Schlesinger attended Phillips Exeter Academy and in 1938 graduated summa cum laude from Harvard University. During World War II, Schlesinger drafted some statements for President Roosevelt and served as an intelligence analyst for the Office of Strategic Services, a forerunner to the CIA.

Schlesinger emerged as a historian with "The Age of Jackson." Published in 1945, when he was just 27, the book offered a new, class-based interpretation of the Jackson administration, destroying the old myth that the country was once an egalitarian paradise. "The Age of Jackson" remained a major text despite eventual criticism — even by Schlesinger — for overlooking Jackson's appeasement of slavery and his harsh treatment of Indians.
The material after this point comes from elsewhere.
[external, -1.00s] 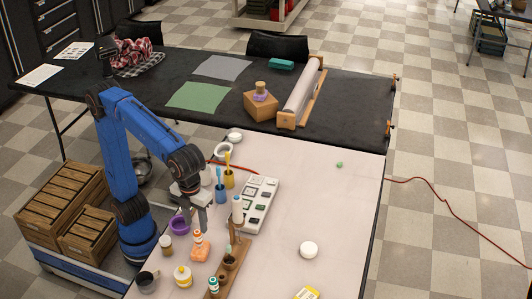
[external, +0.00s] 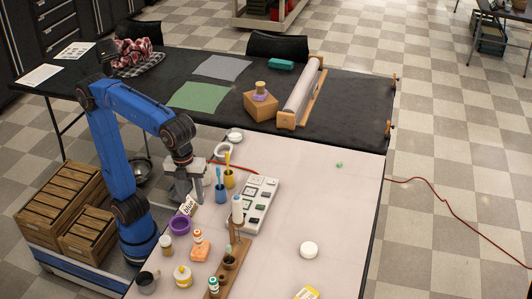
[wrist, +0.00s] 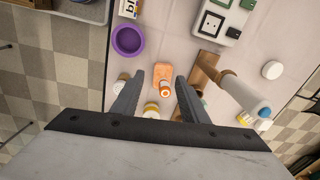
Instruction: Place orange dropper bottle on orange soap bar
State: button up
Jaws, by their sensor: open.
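The orange dropper bottle (external: 197,237), with a white label, stands upright on the orange soap bar (external: 200,254) near the table's left edge. In the wrist view the bottle (wrist: 165,88) rests on the near part of the soap bar (wrist: 163,70), whose far part is bare. My gripper (external: 188,197) is above and behind the bottle, apart from it. In the wrist view my gripper's (wrist: 160,78) two fingers are spread with nothing held between them; the bottle shows below, between them.
A purple bowl (external: 180,226) and a card with lettering (external: 187,205) are beside the soap. A wooden rack (external: 232,262) with bottles and a tall white-topped bottle (external: 238,209) stand to the right. The table's right side is mostly clear.

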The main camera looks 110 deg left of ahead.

Schlesinger was deeply involved with the Democratic Party, and even when writing about the past he minded the present. "The Age of Jackson," for instance, was completed during the presidency of Franklin Roosevelt and its characterization of President Jackson as a great 19th century populist was an acknowledged defense of Roosevelt and the New Deal.

Like many liberals of the 1940s, Schlesinger was also trying to reconcile support of the New Deal to the start of the Cold War. He responded by condemning both the far right and the far left, any system that denied the "perpetual tension" of a dynamic democracy. "World without conflict is the world of fantasy," he wrote in "The Age of Jackson."

In 1946, Schlesinger helped found Americans for Democratic Action, a leading organization of anti-communist liberals. Three years later, he published the influential "The Vital Center," which advocated a liberal domestic policy and anti-communist foreign policy. The book's title became a common political phrase, still in use decades later, and Schlesinger's call for defending American ideals abroad was endlessly revived as Democrats debated U.S. involvement in countries from Bosnia to Iraq.

In the 1950s, Schlesinger became increasingly involved in electoral politics, supporting Adlai Stevenson, the erudite Illinois governor and two-time loser to Dwight Eisenhower for the presidency. In 1960, the historian switched his loyalty to Kennedy, even as he acknowledged that Stevenson was a "much richer, more thoughtful, more creative person."